» What the exercise asks
Begin at the line containing "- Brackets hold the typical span" and stop at the line containing "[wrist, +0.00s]"; copy those lines exactly, ends included, and nothing else.

» Items

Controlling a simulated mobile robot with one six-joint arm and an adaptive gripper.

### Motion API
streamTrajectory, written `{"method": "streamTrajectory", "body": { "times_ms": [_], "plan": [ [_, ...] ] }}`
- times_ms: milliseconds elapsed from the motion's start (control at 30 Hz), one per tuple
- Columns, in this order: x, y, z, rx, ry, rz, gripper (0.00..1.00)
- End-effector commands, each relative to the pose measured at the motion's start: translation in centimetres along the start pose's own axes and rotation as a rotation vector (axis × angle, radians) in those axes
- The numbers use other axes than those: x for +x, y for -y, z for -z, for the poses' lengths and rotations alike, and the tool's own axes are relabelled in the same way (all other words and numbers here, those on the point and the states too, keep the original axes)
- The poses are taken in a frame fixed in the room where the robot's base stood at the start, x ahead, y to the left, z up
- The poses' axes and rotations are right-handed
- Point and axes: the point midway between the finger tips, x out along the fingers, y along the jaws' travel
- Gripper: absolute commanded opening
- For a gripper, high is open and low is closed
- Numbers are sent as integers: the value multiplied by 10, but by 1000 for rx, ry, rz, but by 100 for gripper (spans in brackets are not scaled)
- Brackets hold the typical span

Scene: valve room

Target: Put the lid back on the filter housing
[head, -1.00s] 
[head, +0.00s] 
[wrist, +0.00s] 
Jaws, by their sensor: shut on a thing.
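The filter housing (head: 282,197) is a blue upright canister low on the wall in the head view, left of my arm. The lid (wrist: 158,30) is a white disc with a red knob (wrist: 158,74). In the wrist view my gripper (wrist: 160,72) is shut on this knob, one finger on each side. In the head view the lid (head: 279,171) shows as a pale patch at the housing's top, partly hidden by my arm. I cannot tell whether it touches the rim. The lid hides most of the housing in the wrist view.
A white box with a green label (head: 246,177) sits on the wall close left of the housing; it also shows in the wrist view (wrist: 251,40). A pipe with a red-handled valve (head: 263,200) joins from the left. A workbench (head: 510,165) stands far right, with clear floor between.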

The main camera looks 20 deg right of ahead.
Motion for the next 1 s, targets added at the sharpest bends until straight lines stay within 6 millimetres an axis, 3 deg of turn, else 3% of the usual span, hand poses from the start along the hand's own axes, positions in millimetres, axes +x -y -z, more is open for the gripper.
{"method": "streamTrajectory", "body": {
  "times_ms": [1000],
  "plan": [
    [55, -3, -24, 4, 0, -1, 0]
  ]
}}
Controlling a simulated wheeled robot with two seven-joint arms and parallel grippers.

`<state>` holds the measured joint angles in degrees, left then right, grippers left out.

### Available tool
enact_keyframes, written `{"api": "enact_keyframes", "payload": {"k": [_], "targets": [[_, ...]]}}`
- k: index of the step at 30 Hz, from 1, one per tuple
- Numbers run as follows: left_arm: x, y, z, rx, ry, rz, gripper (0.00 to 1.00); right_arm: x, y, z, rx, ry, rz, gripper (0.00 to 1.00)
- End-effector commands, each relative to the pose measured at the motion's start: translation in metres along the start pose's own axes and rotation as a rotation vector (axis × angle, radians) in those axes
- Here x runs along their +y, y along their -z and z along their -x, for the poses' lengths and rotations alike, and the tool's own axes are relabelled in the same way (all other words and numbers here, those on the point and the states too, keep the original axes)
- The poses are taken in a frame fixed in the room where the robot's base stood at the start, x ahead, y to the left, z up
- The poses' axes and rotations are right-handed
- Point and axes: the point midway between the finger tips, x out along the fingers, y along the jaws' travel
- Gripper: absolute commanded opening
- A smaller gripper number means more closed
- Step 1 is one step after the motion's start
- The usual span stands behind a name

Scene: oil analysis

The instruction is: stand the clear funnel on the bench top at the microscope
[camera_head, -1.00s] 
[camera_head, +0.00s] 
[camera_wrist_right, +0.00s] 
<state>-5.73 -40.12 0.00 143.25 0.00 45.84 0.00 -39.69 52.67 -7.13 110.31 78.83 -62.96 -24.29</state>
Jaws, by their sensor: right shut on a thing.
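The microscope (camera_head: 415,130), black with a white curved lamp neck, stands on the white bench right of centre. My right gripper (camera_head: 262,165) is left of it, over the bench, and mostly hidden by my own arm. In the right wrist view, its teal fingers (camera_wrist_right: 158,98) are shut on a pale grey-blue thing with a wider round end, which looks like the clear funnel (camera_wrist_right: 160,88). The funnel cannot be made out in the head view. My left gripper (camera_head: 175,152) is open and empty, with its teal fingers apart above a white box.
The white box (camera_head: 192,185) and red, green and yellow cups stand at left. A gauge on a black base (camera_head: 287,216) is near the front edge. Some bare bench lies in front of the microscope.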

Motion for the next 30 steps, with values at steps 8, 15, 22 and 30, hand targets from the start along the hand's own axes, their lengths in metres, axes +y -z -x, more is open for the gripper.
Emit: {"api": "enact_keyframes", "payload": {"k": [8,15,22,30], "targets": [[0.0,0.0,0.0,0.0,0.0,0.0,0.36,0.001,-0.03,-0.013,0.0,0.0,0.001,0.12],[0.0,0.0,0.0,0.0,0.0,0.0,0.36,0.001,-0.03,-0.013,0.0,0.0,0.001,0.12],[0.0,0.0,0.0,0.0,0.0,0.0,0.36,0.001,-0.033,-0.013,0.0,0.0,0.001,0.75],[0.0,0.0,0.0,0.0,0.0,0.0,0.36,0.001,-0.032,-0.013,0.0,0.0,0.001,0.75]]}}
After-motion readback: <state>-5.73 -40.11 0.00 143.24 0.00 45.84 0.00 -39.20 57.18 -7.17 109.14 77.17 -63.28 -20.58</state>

» Completed task
- Brackets hold the typical span

Scene: valve room

Target: Put the lid back on the filter housing
[head, -1.00s] 
[head, +0.00s] 
[wrist, +0.00s] 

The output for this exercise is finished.